From the entries that follow, pick out all lines holding "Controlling".

* Start Material provided *

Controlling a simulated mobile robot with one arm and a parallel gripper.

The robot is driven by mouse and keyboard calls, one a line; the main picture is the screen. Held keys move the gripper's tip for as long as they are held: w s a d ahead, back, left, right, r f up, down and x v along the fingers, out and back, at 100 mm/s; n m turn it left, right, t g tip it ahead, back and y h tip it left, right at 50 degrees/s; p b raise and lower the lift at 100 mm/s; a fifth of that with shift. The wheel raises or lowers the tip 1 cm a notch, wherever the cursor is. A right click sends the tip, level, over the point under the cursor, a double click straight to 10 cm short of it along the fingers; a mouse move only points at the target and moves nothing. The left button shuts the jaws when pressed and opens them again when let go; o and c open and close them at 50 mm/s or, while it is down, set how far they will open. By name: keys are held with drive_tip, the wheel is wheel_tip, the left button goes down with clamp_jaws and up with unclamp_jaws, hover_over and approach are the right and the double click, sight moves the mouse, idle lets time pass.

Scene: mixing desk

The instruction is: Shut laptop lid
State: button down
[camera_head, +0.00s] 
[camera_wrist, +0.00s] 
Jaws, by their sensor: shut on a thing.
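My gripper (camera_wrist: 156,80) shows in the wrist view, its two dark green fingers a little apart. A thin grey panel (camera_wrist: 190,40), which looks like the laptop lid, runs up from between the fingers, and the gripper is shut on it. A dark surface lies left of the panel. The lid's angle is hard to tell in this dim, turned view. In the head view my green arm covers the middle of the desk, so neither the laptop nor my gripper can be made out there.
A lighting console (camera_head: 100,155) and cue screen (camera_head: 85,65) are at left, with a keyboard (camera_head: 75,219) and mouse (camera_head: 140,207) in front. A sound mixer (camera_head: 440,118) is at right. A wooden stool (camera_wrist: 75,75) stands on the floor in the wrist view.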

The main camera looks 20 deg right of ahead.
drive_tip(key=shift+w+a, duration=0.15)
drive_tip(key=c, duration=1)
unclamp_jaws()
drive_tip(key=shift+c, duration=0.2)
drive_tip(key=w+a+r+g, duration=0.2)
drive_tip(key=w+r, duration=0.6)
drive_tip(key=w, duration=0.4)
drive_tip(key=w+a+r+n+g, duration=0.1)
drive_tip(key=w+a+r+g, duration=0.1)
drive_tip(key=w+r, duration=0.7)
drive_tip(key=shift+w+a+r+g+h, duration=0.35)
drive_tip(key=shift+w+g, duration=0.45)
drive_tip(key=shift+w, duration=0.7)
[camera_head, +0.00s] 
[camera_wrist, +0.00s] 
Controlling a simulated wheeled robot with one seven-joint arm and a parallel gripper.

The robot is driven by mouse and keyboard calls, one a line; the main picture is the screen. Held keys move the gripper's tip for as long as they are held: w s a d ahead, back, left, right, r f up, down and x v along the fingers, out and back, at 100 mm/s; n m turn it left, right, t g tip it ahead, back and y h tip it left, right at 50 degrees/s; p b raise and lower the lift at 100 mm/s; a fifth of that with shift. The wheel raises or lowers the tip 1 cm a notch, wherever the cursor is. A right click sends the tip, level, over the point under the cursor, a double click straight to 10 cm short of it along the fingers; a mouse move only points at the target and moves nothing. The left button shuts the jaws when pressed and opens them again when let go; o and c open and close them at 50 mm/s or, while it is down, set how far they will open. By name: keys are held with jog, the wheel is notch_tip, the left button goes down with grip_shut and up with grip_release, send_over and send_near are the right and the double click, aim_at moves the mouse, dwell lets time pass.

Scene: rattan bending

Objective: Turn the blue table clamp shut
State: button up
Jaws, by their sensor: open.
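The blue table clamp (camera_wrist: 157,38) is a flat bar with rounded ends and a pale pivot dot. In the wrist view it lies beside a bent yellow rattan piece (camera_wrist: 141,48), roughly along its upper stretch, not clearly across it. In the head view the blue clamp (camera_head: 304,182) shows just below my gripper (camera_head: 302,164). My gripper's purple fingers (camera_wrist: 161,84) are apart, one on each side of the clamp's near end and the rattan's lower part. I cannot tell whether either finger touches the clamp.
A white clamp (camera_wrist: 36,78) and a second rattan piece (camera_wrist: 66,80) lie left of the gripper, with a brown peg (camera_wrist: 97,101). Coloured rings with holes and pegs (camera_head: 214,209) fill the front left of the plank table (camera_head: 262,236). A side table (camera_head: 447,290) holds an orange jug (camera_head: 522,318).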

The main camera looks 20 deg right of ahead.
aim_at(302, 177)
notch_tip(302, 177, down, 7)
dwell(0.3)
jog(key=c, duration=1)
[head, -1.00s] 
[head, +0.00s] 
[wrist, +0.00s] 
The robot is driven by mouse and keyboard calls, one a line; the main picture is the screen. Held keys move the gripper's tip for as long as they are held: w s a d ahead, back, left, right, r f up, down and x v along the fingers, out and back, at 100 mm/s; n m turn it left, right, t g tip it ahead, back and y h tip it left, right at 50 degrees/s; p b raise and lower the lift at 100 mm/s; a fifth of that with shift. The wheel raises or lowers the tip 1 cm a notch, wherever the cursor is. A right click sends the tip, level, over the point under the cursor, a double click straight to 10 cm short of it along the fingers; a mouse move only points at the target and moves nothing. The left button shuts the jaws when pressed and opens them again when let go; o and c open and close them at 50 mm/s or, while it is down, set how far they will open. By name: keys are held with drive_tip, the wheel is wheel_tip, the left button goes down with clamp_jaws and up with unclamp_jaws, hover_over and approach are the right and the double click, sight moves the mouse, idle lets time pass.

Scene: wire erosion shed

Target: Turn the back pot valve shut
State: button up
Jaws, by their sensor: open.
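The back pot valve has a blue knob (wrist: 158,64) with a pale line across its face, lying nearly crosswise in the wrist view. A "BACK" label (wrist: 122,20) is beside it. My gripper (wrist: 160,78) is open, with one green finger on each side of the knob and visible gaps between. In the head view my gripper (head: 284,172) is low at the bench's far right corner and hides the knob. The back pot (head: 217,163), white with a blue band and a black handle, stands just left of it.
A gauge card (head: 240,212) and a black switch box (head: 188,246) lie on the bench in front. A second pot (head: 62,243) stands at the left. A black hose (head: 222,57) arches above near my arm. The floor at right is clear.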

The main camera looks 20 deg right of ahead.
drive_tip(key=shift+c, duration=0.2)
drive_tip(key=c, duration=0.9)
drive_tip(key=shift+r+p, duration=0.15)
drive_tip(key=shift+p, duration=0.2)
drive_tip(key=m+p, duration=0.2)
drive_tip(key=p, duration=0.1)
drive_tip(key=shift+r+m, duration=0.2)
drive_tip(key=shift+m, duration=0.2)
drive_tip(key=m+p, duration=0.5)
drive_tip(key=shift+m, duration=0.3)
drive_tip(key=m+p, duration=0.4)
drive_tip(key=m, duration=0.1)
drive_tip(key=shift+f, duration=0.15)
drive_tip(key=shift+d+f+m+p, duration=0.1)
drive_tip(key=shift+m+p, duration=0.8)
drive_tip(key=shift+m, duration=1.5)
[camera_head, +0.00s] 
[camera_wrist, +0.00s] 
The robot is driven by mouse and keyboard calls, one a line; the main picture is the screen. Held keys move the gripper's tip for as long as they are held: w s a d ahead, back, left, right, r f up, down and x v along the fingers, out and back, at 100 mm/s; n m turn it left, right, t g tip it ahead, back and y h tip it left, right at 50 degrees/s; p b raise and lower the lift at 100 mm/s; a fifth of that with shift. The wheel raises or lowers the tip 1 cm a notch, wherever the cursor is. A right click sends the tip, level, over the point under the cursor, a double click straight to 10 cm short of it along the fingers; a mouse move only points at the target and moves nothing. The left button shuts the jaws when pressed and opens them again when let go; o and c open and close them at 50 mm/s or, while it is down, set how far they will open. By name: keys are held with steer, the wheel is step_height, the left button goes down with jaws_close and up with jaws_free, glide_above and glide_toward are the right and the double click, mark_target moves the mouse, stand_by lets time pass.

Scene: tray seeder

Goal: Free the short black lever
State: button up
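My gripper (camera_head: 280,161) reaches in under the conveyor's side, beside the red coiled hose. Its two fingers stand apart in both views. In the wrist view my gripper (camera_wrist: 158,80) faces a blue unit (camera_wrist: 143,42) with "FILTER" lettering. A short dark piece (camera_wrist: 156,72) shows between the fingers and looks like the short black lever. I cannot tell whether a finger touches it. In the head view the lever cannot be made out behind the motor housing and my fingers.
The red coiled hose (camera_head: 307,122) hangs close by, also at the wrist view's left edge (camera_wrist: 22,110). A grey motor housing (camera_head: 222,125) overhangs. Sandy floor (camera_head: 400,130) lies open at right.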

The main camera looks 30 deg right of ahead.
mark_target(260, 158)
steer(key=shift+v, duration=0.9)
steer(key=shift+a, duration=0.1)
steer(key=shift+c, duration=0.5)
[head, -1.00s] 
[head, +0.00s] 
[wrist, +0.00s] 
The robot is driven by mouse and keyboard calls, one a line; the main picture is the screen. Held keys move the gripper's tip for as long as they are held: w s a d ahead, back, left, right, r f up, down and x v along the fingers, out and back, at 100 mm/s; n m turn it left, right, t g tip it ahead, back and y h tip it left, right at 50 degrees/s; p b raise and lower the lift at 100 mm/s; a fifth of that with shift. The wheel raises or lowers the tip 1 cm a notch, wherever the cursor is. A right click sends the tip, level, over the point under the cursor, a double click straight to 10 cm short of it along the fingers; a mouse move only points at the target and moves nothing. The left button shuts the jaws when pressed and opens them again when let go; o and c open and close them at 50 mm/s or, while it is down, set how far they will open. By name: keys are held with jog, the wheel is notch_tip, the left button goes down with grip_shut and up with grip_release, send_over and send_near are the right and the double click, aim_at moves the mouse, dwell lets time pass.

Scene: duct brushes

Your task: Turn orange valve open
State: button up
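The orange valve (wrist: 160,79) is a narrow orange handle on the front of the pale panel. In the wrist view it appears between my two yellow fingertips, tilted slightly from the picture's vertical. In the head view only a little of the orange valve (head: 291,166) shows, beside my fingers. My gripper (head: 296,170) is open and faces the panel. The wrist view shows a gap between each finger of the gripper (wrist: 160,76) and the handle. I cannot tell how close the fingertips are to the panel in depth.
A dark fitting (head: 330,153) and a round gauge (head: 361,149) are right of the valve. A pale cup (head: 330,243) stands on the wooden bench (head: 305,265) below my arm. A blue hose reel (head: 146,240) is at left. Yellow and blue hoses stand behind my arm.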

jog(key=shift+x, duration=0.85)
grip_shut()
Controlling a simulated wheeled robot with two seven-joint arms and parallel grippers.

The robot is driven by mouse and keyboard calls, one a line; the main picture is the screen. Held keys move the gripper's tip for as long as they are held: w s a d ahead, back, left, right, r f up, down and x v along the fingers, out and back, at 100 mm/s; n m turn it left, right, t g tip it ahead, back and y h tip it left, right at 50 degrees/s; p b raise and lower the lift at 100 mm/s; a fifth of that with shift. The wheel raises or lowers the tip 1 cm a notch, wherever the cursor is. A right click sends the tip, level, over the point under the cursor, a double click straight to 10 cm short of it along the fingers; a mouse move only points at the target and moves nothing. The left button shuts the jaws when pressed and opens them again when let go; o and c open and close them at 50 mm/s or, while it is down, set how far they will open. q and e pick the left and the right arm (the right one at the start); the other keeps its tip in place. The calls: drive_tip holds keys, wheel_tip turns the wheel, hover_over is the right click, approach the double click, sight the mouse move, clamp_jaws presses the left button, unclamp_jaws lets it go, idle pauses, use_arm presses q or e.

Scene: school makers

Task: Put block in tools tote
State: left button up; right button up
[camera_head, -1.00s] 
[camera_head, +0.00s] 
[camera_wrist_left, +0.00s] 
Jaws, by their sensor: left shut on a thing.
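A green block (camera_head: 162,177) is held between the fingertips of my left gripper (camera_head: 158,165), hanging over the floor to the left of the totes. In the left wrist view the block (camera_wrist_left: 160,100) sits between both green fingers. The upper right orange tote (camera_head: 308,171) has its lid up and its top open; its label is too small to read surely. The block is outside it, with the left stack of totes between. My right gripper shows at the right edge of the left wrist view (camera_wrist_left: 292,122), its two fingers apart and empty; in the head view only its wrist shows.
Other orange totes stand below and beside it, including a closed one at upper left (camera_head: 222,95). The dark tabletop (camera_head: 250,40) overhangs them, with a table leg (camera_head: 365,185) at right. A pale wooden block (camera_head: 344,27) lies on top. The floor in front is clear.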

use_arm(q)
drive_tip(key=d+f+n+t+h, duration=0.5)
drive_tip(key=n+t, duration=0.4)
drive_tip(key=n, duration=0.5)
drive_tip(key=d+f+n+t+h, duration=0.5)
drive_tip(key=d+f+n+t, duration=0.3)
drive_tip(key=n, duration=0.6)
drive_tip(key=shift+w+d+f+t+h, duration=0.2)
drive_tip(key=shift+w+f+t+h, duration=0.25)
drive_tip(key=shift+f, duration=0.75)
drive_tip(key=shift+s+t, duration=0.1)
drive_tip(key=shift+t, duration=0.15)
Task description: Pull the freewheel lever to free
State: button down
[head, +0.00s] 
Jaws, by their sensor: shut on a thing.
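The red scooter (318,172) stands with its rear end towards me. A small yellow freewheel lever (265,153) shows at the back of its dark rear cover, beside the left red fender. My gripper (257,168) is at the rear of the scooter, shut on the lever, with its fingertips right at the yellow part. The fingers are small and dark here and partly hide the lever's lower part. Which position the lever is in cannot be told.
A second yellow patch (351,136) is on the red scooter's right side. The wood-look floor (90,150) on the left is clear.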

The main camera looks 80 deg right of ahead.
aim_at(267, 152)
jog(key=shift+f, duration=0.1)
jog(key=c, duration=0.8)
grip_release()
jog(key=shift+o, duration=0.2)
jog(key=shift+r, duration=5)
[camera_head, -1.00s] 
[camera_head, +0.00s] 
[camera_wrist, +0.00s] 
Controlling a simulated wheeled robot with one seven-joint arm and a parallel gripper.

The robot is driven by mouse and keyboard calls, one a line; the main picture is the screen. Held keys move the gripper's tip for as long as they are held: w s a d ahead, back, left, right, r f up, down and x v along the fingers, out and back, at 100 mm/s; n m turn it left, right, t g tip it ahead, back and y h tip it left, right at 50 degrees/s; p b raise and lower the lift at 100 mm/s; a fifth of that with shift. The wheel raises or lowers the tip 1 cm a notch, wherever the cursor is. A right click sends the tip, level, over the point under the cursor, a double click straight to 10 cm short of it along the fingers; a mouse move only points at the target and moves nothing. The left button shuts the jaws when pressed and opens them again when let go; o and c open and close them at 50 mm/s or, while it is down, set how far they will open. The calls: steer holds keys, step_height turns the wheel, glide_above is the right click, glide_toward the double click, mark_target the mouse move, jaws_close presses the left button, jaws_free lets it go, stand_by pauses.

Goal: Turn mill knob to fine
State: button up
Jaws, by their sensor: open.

* End Material provided *

§ Worked solution:
Controlling a simulated mobile robot with one arm and a parallel gripper.
Controlling a simulated wheeled robot with one seven-joint arm and a parallel gripper.
Controlling a simulated wheeled robot with two seven-joint arms and parallel grippers.
Controlling a simulated wheeled robot with one seven-joint arm and a parallel gripper.

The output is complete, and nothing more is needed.